The former allow a “fair hearing” for “out-of-mainstream” opinions advocating for insurrection, racist violence, fascism, etc. without consequences because the people running those forums tend to be privilege-blind wealthy dudes. The latter forums, at least liberal and progressive ones, tend to frown on such “out of mainstream” opinions and impose consequences on those that try to take them or JAQ off about them; I’m fine with that, which is why I comment here but don’t have a Facebook or Twitter account, let alone a Parler or Gab one.
In practise it’s not just an on-ramp when it comes to conservative, Libertarian and right-wing forums: you’re already on it even as they’re telling you that you’re still out on the wide-open plains. As our moderator @orenwolf has mentioned, it’s fine to acknowledge that a privately-owned forum has the ability to engage in (non-governmental) censorship. What’s not fine is pretending that anything goes, and then banning people when they dare complain that a fascist is being given a fair hearing.

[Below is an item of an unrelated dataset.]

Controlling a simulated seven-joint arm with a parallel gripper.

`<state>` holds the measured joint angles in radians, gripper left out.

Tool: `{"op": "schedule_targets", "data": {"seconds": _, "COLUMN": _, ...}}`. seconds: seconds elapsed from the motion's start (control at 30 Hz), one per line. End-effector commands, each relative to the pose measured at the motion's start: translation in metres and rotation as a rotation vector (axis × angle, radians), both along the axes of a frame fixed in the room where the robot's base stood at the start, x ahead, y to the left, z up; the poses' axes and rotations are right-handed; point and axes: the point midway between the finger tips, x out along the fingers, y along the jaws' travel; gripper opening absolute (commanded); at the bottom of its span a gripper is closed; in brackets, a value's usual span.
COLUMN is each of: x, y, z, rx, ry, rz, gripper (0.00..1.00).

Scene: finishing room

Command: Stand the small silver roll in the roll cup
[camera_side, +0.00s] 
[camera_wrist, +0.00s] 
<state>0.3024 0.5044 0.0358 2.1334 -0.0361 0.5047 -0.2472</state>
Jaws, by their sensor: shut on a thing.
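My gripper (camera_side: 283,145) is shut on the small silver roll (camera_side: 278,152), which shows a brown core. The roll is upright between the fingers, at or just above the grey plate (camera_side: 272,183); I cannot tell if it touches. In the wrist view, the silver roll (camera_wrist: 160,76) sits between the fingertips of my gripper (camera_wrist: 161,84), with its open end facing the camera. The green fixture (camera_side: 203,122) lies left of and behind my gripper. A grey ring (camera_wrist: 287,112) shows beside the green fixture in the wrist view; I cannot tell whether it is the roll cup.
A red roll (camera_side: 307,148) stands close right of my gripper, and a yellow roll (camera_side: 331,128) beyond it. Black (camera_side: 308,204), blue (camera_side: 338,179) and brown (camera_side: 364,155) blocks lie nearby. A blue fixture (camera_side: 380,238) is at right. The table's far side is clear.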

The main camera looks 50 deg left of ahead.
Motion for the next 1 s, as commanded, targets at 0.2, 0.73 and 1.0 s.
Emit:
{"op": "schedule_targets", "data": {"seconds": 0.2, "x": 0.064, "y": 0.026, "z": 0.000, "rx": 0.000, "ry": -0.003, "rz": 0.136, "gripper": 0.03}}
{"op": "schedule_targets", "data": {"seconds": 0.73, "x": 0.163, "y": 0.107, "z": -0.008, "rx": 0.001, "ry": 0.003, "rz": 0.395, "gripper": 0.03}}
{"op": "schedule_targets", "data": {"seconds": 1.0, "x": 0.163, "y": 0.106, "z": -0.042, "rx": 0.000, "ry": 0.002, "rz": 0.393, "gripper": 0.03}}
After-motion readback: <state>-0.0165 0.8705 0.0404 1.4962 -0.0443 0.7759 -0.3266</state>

SSC promoted itself as a free-speech haven where anything went without any consequences except a rational debate in the free marketplace of ideas. Until recently, Zuckerberg and Dorsey took a similar attitude toward their platforms. Any private forum that asks us to have a rational debate where one side is sincerely promoting fascism or neo-feudalism or eugenics or anti-vaxx positions or the like reads to me as a major threat to liberal democracy. In contrast, any private forum that says those kinds of positions are discredited (which is not denial of their existence) and that taking them will not be tolerated is, per Popper’s Paradox, in line with trying to preserve liberal democracy.
Put another way, what’s the bigger threat: a forum or platform devoted to effectively unmoderated free speech that allows people to “rationally debate” the benefits of insurrection against a government in thrall to a Satanic child-trafficking liberals or a “ladder-pulling” one that bans such discussions? Hint: see the fascist raid on the U.S. Capitol building last month.

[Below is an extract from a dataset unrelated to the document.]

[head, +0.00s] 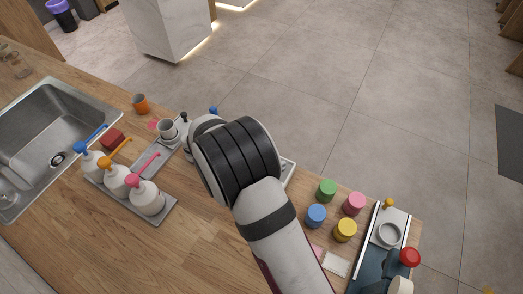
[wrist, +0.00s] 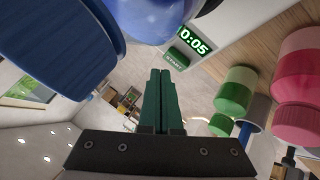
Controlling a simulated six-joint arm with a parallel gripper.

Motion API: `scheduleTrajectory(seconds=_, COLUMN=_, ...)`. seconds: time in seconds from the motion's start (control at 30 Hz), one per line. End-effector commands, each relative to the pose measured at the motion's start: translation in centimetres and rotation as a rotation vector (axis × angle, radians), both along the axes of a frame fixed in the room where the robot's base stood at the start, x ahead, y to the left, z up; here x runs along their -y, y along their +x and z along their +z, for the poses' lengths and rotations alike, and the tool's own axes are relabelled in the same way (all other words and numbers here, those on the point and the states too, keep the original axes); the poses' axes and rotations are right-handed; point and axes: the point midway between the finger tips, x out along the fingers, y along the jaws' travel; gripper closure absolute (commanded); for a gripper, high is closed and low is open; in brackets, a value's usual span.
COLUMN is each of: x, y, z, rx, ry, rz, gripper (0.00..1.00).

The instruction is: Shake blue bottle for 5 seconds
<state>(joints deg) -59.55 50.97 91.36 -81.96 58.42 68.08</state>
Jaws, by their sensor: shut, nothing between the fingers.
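A small blue bottle (head: 316,216) stands on the wooden counter, right of my arm in the head view, beside green, pink and yellow ones. In the wrist view a large blue shape (wrist: 60,45) fills the upper left, with a glossy blue rounded body (wrist: 150,15) beside it at the top edge. They look like a blue bottle close to the camera. My gripper (wrist: 161,74) shows dark green fingers pressed together, with nothing between them, apart from the blue shapes in the picture. In the head view my arm hides the gripper.
Green (head: 327,189), pink (head: 353,203) and yellow (head: 345,230) bottles stand around the blue one. A timer (wrist: 186,48) reads 0:05 above START. A tray (head: 388,245) with a bowl lies at right. Pump bottles (head: 146,197) and a sink (head: 50,130) are at left.

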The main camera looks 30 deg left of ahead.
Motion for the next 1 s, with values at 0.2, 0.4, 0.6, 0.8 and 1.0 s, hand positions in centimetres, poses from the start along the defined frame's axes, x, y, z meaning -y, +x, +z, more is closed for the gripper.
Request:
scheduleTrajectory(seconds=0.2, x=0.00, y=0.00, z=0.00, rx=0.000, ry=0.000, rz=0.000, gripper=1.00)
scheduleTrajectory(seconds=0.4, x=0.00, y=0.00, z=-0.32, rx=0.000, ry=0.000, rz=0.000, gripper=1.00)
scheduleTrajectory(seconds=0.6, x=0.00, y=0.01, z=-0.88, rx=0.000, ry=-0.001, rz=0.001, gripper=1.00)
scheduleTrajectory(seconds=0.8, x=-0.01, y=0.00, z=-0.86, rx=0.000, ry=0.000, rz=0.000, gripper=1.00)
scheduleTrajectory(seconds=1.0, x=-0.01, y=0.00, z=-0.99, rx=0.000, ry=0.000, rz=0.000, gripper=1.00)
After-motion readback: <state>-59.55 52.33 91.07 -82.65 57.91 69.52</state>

Hey now. There are decent satanists that shouldn’t be lumped in with the rest of those labels. Like the Satanic Temple. /Hahaonlysrs
Having only radicalizing echo chambers that have scooted the range of acceptable discourse for different large groups so far they don’t overlap is …not going well. Per your example.
The idea that if you can get people off of shared platforms they go away and you don’t have to engage with their ideas doesn’t actually work. You both retreat, you both radicalize into weird civic religions, and then you both vote. And then the last 5 years happen.
There are a bunch of people with reprehensible ideas floating around, but handing enormous, entrenched private interests editorial control of the (only remaining, de-facto) public sphere because it’s locally beneficial to some shared causes is probably not a solution that will go well for people who would like to avoid oligarchy. I’m not claiming to know what is.
Not to dismiss your argument entirely, but that is not at all what has happened. There is no both here. There is one (singular) group of people that have retreated and radicalized into a weird civic religion that revolves around bizarre conspiracy theories (and even while they were in power). And we wish to have nothing to do with those people. As is our right.
If you are suggesting something that could hypothetically happen on the left, then maybe wait until there are signs of something like that in the works. Given the last five years, I find your use of the word “both” absurd. I am not here to censor it. I have no intention of flagging your post. I am just pointing out that I find it absurd.
This site is frequently characterised by right-wing and Libertarian tr0lls as a liberal or progressive “echo chamber” because it has specific rules and active moderation. Yet somehow, not allowing bigoted and fascist rhetoric, calls for violence, political and scientific disinformation, etc. does not prevent vigorous, healthy, and rational debate. So it’s going very well here. If conservatives and Libertarians still have a problem with the site leaning liberal or progressive due to those rules, they might want to consider why such rules are at odds with their ideologies and philosophies.
What’s not going well is that the major social media platforms and – to a lesser degree – techno-utopian freeze peach sites like SSC have abdicated responsibility for content moderation. Do you want ants Nazis in the public sphere, because that’s how you get ants Nazis in the public sphere.
It’s not about getting people off of shared platforms, it’s about de-platforming users and groups who arrive to promote discredited ideologies, sell dangerous woo and disinformation, and promote hateful ideas. The point is not to prevent them from discussing those ideas in their own (one hopes obscure) forums, but to keep them from spreading those reprehensible ideas to a wider audience. Whether we’re talking about ISIS or America’s domestic right-wing terrorists, the process of radicalisation and the gateway methods of initiation they use are well known at this point. Effectively unmoderated platforms, including BBS’s and social networks, are tailor-made for these malicious actors to spread their poison.
Another false equivalency. Rght now we see one “weird civic religion” rejecting liberal democracy and the other side trying to maintain liberal-democratic norms and institutions. It’s the former that’s responsible for the last five years, not the latter.
That’s why you should be focusing on Net Neutrality, anti-trust regulation, strengthened and improved Section 230 protections, and decentralised/federated/FOSS alternative social networks. Establish those things and you don’t have to worry about oligarchy or free speech being stifled. And yet, presented with these methods to eliminate enormous and entrenched private interests exercising "editorial control"t (really moderation) over user-generated conten, Libertarians and conservatives instead choose to whinge about supposed censorship by “PC liberal elites” and “echo chambers” as they fight anti-trust regulation, support opponents of Net Neutrality, and call for the complete elimination of Section 230.
Yeah, there are no weird tankie/Jonestown style cults that have any significant power in the USA today, unlike the far-right cults that have taken over the Republican party. The US “far-left” isn’t actually that far left on a global scale, so there isn’t that tendency for cults to form.